→ Goal
The records below must be output exactly, without pictures.

→ Available data
====
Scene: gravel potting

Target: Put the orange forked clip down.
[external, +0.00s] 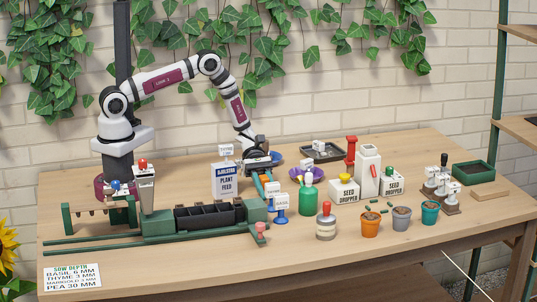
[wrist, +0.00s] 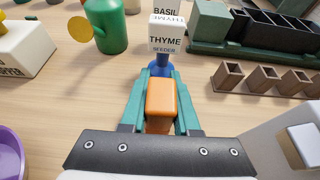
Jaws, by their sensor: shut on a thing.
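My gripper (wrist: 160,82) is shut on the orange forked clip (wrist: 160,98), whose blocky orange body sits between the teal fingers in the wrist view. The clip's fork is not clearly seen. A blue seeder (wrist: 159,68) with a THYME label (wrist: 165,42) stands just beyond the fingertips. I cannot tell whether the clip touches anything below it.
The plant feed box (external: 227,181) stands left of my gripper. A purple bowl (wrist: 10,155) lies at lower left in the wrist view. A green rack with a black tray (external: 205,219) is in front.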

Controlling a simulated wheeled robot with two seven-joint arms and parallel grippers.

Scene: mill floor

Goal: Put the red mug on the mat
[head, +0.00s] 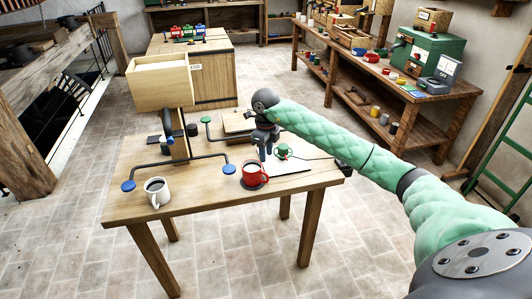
====
→ Answer for this exercise
Scene: gravel potting

Target: Put the orange forked clip down.
[external, +0.00s] 
[wrist, +0.00s] 
Jaws, by their sensor: shut on a thing.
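My gripper (wrist: 160,82) is shut on the orange forked clip (wrist: 160,98), whose blocky orange body sits between the teal fingers in the wrist view. The clip's fork is not clearly seen. A blue seeder (wrist: 159,68) with a THYME label (wrist: 165,42) stands just beyond the fingertips. I cannot tell whether the clip touches anything below it.
The plant feed box (external: 227,181) stands left of my gripper. A purple bowl (wrist: 10,155) lies at lower left in the wrist view. A green rack with a black tray (external: 205,219) is in front.

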Controlling a simulated wheeled robot with two seven-joint arms and parallel grippers.

Scene: mill floor

Goal: Put the red mug on the mat
[head, +0.00s] 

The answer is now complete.